水風呂に入った後は、寝転がって休む、いわゆる「ととのう」フェーズが待っている。
この瞬間に、我々は真理にたどり着くことができる。全ての条件が整ったときの「えも言われぬ快楽」の後、心と身体が一致した、完全なる一個人として、真の意味で「正しき思考」を巡らせることができるのだ。


僕のサウナの入り方

無理をせず何度でも、というのが僕のスタイルだ。

まずは風呂で(多くの場合は炭酸泉で)身体を温める。少し汗が滲んできたら、水を飲んでからサウナに入る。

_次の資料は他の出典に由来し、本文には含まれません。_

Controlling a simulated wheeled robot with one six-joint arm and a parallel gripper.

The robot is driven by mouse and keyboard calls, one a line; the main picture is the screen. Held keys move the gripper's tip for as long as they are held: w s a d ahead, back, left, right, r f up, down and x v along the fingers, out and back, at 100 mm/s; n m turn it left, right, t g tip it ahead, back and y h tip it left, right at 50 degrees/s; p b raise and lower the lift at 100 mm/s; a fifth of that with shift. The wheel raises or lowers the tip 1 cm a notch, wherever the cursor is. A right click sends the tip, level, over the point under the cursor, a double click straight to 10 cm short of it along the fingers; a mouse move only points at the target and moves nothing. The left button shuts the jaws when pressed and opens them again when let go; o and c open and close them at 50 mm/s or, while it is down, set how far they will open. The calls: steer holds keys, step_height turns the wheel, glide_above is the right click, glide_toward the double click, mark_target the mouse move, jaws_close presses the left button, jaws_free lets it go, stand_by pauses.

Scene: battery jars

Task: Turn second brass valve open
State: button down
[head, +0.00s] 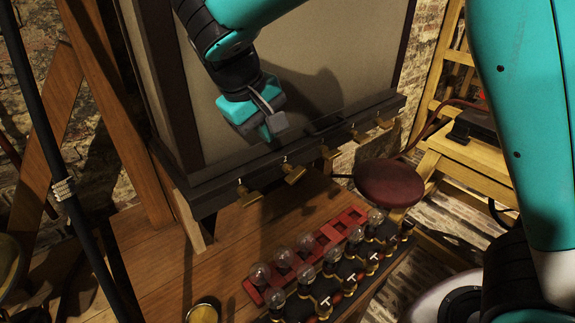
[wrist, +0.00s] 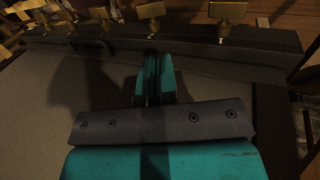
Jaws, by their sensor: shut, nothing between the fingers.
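A row of brass valves runs along the front of a dark rail (head: 225,192). The first valve from the left (head: 248,196) and the second valve (head: 293,172) are the closest to the left end. In the wrist view the second valve (wrist: 150,11) is at the top, beyond my fingertips, and the first valve (wrist: 227,12) is to its right. My gripper (head: 268,136) is above and behind the rail, apart from the valves. In the wrist view my gripper (wrist: 153,62) has its teal fingers together, with nothing between them.
More brass valves (head: 328,152) continue rightward along the rail. A grey panel (head: 335,60) stands behind it. Below, glass bulbs (head: 284,257) and a red rack (head: 345,222) sit on a wooden bench (head: 160,270). A round dark red seat (head: 388,182) is to the right.

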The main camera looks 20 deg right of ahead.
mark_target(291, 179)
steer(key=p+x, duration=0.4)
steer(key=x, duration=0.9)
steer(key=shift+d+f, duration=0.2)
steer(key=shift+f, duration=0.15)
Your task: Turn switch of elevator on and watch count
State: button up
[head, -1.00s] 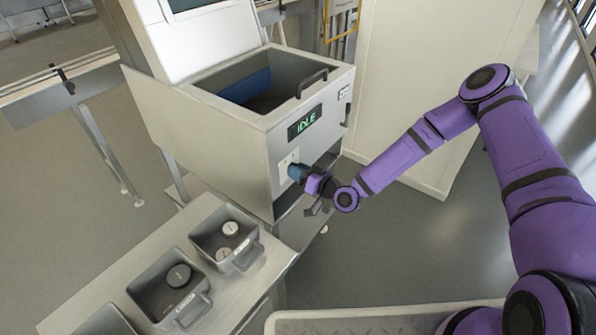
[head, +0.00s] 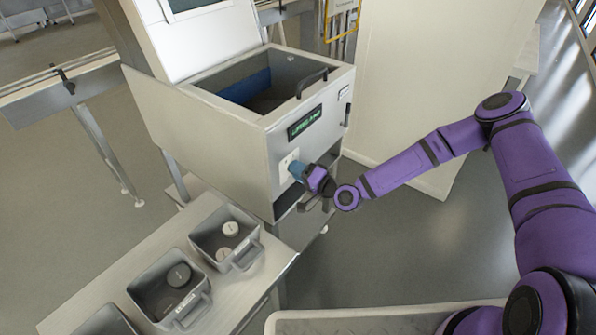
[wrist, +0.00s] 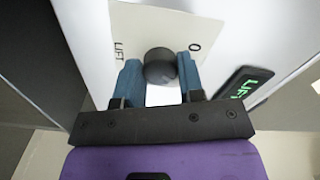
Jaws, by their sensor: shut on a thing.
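The elevator is a light grey machine (head: 222,140) with an open top bin. The switch is a round black knob (wrist: 160,64) on a white plate (wrist: 150,30) marked "LIFT" on the left and "0" on the right. My gripper (wrist: 159,80) has its blue fingers shut on the knob, one on each side. In the head view my gripper (head: 297,170) reaches the plate and hides the knob.
Grey bins (head: 225,213) with round lidded containers stand on a bench (head: 250,290) at lower left. A light tray edge (head: 370,320) lies at the bottom. A tall pale cabinet (head: 425,70) stands behind my arm. Open floor lies right of the machine.

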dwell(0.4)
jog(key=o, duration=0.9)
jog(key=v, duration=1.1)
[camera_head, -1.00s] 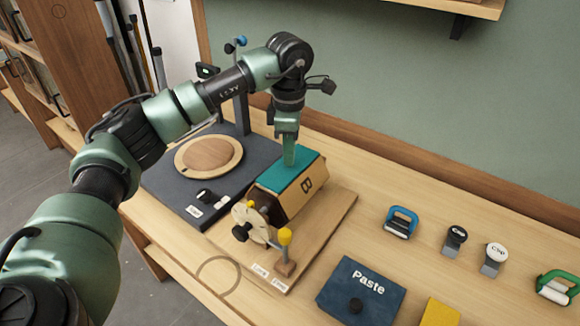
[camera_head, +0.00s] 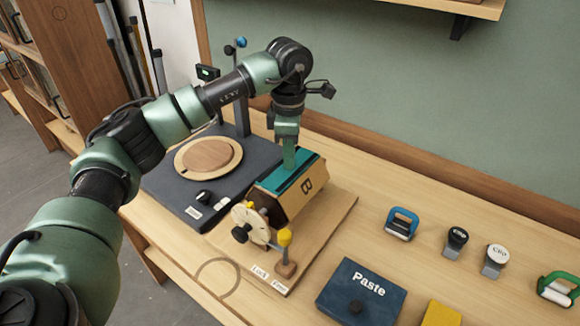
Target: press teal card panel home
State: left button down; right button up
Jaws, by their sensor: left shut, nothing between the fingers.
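The teal card panel (camera_head: 278,184) lies in the sloped top of a wooden block marked B (camera_head: 308,187), which sits on a wooden board (camera_head: 335,214). The panel looks sunk a little below the block's upper rim. My left gripper (camera_head: 289,166) points down with its shut fingers at the panel, seemingly touching it. The fingers hide a small part of the panel. My right gripper is out of view.
A round dial (camera_head: 250,223) and a yellow-topped peg (camera_head: 285,237) stand at the block's front. A dark platform with a wooden disc (camera_head: 209,154) is at left. A blue Paste box (camera_head: 361,291), a blue-handled roller (camera_head: 401,223) and stamps (camera_head: 455,240) lie right.

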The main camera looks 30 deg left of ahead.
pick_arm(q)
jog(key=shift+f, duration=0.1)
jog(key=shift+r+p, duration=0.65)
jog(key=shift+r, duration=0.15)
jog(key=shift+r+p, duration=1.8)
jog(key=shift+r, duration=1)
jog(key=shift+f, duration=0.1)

サウナでは時間を見るのではなく、自分の身体と会話する。
汗が滲んできたら、おおよそ半分といったところ。
そこからしばらくして、水風呂へと向かう。

水風呂では、指先や足先の痺れと会話をする。
痺れてきたなと思ってから、しばらく我慢をして出る。

休憩フェーズでは、身体全体の感覚と視界の揺らぎを楽しみつつ、肌寒くなってきたら次のサイクルに移行する。

1サイクル目は各時間が短い。
3サイクル目になって、ようやくサウナ10分、水風呂60秒からの休憩、という自分にとって最もよい流れが成立する。

何にせよ、時間よりも自分の身体と会話することが重要だと思っている。
なぜなら「ととのい」は手段であって、目的ではないからだ。


私たちを取り囲む優しき世界

生きるというのは、それだけでときに厳しい。
しかし、世界は常に、私たちを優しく取り囲んでいる。

気づこうとしなければ、気づけないかもしれない。

だからといって、閉じこもっていてはいけない。
あなたを今日の闇から救い出す何かは、必ず日常の中に潜んでいる。

人によって、それはサウナかもしれない。
それは、ミニスカートかもしれない。
それは、ヨハン・シュトラウスかもしれない。

どうしようもなく落ち込むこともあるけれど、どうしようもなく沈み込むこともあるけれど、抜け出すきっかけは必ず、神さまによって与えられている。
だって全てに触れたなどとは到底言えないほどに、世界は未知の喜びに満ちているでしょう?

そう、生きるというのは、それだけでときに厳しいけれど、もしかしたら簡単なことなのかもしれない。